China Central Television

reported yesterday that Liu Yuan, wearing civilian clothes, went through the formalities with other appointees to the National People’s Congress, which begins its annual session on Friday.

Liu, 64, former political commissar of the People’s Liberation Army’s former general logistics department, played a high-profile role in President Xi Jinping’s anti-corruption campaign. He is said to be the man behind the downfall of former PLA logistics deputy head Gu Junshan, and former Central Military Commission vice-chairmen Guo Boxiong and Xu Caihou.

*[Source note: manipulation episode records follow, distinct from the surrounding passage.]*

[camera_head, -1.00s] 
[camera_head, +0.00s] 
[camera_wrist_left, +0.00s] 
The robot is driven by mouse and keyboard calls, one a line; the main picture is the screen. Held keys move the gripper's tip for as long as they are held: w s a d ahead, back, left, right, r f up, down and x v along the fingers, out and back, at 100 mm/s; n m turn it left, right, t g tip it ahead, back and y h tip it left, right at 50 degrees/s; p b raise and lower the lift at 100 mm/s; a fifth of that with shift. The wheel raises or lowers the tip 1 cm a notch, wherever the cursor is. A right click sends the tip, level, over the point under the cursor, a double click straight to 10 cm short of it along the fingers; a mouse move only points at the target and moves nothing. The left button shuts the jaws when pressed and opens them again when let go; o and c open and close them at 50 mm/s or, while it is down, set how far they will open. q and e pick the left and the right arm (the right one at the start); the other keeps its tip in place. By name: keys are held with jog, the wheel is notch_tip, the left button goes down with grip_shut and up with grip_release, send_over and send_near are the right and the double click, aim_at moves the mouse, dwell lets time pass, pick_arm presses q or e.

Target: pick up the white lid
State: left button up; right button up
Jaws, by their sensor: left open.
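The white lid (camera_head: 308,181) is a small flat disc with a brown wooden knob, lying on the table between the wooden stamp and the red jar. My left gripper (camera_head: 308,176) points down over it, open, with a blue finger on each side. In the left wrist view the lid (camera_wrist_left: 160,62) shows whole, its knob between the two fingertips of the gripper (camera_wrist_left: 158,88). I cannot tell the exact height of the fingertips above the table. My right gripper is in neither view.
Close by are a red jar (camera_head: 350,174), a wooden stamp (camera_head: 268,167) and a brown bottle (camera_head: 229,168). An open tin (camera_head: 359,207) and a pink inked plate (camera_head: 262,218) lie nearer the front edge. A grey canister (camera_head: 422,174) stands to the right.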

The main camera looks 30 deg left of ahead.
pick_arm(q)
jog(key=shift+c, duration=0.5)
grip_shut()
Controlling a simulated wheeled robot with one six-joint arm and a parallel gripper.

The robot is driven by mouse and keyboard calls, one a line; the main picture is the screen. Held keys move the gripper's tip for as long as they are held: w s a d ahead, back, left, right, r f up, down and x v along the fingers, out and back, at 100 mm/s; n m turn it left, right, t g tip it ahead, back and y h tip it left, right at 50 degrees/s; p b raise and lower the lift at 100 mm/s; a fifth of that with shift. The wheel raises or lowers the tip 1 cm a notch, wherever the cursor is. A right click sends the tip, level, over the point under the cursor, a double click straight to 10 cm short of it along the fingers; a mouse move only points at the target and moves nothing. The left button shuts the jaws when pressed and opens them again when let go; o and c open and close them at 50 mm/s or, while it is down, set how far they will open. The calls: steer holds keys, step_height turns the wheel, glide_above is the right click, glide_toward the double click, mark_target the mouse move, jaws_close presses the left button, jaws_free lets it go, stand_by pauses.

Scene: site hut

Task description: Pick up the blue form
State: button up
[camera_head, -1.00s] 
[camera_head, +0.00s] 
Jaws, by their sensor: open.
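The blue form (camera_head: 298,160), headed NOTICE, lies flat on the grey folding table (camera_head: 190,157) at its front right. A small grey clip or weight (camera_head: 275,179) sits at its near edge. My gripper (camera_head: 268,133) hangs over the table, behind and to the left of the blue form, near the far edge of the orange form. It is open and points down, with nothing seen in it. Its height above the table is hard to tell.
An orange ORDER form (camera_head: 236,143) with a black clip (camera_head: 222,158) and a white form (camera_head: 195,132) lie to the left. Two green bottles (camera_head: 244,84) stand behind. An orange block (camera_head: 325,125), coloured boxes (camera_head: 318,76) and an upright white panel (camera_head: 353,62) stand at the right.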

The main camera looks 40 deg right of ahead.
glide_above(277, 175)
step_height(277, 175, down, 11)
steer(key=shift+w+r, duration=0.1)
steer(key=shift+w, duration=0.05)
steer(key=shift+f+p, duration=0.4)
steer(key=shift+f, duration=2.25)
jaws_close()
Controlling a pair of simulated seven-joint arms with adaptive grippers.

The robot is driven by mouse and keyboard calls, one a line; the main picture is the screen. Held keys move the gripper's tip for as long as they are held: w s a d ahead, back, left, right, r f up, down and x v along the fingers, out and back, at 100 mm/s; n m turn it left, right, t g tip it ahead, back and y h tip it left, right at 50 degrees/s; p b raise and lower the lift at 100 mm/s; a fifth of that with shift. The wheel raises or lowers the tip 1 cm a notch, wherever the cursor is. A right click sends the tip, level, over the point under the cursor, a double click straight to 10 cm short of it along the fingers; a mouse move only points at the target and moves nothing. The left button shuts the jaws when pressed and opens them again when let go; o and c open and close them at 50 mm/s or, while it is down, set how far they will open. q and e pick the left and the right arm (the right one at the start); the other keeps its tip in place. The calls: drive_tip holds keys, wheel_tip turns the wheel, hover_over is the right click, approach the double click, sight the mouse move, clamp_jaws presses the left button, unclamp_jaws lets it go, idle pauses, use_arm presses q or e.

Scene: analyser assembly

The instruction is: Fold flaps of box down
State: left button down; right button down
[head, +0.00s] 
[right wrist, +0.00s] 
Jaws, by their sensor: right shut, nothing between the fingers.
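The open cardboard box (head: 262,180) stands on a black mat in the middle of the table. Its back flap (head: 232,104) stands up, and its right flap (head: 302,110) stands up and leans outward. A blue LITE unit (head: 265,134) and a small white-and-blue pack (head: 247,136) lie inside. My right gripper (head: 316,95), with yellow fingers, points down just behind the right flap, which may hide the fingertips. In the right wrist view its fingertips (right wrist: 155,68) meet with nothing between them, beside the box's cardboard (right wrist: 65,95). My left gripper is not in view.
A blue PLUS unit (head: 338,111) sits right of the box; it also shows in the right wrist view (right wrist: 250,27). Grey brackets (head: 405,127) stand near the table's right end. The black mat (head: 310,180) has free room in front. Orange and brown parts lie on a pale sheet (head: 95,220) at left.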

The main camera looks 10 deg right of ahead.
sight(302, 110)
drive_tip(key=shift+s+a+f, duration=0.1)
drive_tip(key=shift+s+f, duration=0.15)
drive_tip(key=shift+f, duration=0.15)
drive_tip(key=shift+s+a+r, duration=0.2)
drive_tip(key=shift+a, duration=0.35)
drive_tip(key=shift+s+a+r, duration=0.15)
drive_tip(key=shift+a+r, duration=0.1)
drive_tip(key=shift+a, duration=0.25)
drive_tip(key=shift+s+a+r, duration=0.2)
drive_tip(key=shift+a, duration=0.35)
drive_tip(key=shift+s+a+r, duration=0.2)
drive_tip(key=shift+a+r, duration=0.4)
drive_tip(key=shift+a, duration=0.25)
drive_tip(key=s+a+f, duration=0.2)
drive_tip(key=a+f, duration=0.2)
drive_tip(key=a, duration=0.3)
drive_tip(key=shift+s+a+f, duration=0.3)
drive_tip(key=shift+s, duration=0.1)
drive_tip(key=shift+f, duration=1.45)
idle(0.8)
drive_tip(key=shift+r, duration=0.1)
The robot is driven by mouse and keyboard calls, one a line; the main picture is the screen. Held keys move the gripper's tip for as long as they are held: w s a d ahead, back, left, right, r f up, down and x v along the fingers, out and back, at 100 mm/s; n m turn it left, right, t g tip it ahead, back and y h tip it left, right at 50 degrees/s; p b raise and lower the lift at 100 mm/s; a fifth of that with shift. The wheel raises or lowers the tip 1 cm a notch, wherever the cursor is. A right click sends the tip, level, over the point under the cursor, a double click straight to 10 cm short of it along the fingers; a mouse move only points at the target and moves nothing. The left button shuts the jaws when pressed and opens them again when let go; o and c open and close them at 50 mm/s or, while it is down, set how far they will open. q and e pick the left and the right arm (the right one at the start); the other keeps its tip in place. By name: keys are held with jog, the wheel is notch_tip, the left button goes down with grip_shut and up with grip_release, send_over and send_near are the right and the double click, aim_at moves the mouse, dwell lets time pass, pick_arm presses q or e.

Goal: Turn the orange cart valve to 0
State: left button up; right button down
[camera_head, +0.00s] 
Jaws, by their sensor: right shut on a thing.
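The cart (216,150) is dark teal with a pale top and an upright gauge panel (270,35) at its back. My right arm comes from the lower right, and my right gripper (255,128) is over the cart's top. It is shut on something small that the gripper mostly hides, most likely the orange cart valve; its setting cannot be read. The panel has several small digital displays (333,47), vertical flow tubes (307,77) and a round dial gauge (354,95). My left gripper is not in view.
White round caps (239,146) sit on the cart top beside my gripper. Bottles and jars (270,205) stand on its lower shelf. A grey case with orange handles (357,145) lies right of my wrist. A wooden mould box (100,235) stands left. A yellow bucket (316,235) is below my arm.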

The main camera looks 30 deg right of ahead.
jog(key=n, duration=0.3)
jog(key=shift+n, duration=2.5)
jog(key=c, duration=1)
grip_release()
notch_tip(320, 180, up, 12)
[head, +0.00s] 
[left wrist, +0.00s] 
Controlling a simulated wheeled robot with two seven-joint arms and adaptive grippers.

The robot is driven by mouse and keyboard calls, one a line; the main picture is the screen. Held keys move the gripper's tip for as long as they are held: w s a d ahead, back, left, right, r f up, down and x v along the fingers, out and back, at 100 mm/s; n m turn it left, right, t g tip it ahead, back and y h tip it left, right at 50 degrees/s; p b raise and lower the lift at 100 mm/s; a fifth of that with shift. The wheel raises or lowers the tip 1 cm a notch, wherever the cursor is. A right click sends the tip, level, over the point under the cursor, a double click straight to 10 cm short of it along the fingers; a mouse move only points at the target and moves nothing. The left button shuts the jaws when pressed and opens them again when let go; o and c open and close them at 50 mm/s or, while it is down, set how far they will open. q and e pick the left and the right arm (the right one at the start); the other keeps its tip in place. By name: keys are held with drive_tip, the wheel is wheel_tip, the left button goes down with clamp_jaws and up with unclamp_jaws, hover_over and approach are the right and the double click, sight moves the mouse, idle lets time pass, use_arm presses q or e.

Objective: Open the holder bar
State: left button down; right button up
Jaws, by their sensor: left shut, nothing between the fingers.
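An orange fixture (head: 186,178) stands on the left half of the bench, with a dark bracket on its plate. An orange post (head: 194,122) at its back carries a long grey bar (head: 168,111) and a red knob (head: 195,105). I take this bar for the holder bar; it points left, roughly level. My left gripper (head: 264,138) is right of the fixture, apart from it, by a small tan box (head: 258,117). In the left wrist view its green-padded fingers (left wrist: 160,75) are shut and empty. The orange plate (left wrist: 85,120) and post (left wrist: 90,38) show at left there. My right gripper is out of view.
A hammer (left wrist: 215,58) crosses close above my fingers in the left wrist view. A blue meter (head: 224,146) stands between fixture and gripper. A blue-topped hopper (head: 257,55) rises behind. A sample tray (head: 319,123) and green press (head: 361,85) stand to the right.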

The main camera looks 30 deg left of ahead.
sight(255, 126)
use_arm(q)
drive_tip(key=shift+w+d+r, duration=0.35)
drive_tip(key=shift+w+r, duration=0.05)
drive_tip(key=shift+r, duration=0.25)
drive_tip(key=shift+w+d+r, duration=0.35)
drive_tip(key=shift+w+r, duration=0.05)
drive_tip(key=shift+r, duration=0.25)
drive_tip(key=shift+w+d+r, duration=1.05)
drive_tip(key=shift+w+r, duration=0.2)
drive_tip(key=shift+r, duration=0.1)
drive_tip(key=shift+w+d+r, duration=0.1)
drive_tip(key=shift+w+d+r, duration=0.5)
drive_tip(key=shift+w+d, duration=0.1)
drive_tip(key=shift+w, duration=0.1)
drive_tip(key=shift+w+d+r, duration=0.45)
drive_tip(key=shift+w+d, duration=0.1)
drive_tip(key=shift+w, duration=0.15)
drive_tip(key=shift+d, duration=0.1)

“It’s not a surprise for Liu to be appointed as a vice-chairman of an NPC committee – it’s common practice for retired senior officials,” a Beijing-based retired senior colonel said. “The NPC is an ideal platform for them to transition to retirement.”

READ MORE: Liu Yuan - a princeling with a humble image

As a key figure in Xi’s corruption crackdown in the army, Liu was once tipped to join the CMC, which Xi chairs, but he suddenly announced his retirement on December 23.

A transcript of Liu’s farewell speech to his logistics department colleagues was posted online by his friend Major General Luo Yuan. In it Liu said he would be the “last political commissar of logistics” and he would “absolutely obey the reforms” Xi had launched within the PLA.

Liu was one year off the PLA’s maximum retirement age of 65. His retirement suggested Xi’s overhaul faced strong resistance in the army, with Liu needing to demonstrate to other senior officials that he was willing to make any personal sacrifice that Xi asked of him. Liu is a “princeling” – the son of Liu Shaoqi, a former president who was purged by Mao Zedong in the 1960s. But unlike other senior military leaders who joined the army as teenagers, Liu signed up relatively late in life – at 41.